# [Task description]
Look through the data below and return each line where "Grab" appears.

# [Provided data]
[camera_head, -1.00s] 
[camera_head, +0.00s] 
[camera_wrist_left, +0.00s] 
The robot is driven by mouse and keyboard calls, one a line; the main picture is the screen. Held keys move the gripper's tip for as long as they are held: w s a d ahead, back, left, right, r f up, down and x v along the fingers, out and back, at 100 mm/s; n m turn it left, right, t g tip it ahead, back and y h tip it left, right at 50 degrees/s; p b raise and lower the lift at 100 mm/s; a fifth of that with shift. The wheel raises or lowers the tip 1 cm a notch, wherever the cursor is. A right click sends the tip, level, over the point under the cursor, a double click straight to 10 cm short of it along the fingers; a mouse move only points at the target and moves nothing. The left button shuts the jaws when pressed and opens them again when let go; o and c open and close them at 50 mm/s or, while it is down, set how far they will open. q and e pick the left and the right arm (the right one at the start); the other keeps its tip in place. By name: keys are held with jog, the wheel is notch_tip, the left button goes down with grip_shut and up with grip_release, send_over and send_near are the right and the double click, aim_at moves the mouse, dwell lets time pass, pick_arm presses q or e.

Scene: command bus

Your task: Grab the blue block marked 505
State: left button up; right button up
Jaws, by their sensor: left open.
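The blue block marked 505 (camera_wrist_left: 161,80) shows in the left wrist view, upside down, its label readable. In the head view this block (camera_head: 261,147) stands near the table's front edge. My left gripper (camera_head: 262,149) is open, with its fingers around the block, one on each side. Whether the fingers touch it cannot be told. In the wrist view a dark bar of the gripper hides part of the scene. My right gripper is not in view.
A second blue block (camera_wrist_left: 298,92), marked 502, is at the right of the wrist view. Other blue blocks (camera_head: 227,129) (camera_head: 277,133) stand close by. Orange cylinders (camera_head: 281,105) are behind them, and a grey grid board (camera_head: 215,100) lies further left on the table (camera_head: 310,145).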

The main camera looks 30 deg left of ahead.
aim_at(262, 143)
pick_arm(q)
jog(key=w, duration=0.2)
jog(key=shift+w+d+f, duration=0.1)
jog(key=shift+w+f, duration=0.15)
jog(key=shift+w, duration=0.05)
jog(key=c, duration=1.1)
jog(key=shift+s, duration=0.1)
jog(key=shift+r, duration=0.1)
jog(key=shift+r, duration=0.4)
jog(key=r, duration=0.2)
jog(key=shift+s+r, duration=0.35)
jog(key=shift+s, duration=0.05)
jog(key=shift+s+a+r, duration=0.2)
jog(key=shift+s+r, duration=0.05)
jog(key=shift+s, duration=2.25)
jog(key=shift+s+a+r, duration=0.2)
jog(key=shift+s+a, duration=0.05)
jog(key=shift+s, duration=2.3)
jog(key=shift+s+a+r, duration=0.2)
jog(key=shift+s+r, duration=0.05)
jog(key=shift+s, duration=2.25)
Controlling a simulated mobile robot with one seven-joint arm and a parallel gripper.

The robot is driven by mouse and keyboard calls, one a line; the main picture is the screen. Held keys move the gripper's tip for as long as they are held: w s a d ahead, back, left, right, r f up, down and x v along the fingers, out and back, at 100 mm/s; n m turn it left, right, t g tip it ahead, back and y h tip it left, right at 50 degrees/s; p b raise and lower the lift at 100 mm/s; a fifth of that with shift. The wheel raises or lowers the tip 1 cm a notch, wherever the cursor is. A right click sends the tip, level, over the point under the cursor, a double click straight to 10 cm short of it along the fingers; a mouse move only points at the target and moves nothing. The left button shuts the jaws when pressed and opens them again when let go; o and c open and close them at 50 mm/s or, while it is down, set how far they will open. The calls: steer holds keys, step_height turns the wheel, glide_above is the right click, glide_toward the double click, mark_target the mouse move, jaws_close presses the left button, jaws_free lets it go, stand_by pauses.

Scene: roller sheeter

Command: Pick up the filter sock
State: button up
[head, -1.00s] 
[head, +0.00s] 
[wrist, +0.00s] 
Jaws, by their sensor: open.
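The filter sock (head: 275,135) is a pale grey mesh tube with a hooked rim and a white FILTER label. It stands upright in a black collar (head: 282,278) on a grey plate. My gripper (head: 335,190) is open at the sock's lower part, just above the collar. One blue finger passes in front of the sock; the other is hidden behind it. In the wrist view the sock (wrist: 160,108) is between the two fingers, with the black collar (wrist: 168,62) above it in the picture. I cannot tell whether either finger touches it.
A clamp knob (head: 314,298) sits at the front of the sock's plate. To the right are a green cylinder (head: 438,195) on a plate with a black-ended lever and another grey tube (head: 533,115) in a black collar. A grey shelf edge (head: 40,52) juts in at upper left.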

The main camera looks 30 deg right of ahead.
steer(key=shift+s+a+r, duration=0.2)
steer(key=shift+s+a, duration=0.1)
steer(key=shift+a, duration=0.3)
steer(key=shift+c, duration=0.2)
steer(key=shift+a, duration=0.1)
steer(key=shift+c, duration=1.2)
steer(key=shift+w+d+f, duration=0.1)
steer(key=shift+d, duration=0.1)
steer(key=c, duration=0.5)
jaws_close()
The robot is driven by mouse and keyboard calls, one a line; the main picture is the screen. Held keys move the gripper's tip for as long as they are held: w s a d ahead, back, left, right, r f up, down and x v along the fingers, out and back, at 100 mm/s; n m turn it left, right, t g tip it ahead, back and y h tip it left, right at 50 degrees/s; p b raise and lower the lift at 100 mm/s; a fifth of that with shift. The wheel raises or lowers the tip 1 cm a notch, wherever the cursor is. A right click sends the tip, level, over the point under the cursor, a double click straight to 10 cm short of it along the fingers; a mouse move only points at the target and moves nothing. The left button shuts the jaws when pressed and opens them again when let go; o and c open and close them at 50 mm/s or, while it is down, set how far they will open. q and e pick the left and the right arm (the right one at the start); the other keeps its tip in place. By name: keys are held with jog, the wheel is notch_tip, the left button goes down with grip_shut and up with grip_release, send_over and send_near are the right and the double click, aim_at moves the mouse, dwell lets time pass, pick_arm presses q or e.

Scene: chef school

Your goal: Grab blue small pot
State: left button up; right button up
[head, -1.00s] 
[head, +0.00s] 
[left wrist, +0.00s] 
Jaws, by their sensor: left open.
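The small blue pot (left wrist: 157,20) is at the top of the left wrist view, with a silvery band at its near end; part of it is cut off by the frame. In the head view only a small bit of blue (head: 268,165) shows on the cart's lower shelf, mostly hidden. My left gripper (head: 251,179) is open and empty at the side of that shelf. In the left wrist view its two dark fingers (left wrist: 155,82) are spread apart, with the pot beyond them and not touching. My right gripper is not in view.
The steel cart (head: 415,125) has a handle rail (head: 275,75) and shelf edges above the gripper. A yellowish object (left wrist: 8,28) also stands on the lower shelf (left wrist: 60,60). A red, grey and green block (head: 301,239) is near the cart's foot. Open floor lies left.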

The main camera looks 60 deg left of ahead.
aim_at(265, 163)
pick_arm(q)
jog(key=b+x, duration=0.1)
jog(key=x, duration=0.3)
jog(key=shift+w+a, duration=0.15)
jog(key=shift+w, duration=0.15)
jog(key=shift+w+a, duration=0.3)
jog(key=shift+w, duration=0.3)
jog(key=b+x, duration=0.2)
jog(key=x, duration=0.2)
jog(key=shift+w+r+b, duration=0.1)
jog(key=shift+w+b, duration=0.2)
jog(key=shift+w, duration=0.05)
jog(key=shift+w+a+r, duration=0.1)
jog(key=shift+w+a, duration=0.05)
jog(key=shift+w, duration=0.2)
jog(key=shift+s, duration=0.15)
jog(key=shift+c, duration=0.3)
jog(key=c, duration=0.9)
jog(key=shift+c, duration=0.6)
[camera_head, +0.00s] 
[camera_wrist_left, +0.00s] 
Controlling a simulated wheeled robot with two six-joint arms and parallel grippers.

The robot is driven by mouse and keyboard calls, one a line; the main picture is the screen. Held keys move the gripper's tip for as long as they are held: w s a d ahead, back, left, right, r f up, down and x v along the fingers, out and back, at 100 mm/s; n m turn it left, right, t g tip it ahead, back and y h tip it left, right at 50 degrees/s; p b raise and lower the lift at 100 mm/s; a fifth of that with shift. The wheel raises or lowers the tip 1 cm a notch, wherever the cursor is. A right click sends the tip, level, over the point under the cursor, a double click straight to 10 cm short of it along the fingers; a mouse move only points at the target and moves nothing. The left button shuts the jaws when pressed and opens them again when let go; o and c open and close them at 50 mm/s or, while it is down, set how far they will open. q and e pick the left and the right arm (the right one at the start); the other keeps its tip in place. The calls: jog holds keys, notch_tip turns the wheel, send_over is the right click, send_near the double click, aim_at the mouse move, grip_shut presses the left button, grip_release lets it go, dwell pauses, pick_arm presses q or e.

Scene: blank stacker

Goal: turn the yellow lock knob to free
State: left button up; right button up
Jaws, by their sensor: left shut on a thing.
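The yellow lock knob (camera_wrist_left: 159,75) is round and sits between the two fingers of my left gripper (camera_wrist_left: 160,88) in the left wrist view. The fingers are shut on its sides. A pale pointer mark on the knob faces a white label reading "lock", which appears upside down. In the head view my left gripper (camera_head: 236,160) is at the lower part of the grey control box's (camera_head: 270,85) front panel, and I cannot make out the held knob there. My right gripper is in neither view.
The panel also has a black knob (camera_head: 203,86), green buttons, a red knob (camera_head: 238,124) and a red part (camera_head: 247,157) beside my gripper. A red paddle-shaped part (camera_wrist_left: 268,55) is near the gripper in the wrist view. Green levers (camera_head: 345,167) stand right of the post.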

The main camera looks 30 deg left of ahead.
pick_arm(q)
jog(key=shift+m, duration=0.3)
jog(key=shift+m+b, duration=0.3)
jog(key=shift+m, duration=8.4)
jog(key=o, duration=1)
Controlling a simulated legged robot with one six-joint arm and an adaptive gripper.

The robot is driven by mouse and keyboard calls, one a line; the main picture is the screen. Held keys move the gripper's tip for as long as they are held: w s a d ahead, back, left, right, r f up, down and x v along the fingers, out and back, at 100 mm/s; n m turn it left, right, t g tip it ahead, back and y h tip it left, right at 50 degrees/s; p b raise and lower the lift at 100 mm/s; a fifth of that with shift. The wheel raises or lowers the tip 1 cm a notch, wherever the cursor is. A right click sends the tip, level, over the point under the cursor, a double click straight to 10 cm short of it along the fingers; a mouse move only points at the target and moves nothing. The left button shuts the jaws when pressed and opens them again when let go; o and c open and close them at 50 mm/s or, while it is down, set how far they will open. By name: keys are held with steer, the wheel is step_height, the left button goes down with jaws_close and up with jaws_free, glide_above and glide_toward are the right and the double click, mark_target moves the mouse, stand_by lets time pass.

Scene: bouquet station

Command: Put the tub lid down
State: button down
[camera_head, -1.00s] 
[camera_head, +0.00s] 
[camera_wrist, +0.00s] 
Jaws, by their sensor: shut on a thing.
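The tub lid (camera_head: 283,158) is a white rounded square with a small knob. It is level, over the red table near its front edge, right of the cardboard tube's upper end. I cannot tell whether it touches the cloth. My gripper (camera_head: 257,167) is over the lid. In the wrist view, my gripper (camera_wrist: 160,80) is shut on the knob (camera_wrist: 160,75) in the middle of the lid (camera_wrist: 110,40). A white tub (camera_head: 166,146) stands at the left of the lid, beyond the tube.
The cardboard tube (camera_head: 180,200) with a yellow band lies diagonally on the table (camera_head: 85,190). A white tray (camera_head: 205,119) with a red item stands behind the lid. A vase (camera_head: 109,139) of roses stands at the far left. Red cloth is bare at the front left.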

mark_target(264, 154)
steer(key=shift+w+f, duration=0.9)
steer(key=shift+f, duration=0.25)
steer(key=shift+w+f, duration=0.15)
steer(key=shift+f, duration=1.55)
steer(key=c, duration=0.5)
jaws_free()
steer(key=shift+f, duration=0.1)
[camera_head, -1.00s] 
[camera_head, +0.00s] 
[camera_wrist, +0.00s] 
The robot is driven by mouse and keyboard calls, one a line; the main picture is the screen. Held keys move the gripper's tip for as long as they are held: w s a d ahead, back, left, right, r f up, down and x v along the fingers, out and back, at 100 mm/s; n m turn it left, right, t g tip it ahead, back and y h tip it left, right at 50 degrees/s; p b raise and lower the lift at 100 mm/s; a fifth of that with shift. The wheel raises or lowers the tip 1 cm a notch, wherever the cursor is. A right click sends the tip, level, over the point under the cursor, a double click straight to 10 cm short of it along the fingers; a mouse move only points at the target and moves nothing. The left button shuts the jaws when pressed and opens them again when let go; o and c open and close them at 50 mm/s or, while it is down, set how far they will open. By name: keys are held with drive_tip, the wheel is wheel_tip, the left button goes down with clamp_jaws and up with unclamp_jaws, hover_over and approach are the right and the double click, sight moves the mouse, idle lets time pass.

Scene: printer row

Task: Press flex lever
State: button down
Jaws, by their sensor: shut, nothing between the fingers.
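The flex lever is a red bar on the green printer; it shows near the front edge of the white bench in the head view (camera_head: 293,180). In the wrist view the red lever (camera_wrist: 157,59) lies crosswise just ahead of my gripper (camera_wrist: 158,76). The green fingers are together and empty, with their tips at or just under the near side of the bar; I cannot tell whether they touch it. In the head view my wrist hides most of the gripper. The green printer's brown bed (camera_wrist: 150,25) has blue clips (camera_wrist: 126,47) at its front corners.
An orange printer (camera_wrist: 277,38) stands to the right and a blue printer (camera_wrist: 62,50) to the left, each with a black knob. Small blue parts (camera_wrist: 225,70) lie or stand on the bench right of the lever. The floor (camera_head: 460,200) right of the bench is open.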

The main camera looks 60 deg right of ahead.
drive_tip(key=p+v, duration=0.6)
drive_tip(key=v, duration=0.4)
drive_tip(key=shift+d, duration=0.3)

# [Correct answer]
Your task: Grab the blue block marked 505
Your goal: Grab blue small pot

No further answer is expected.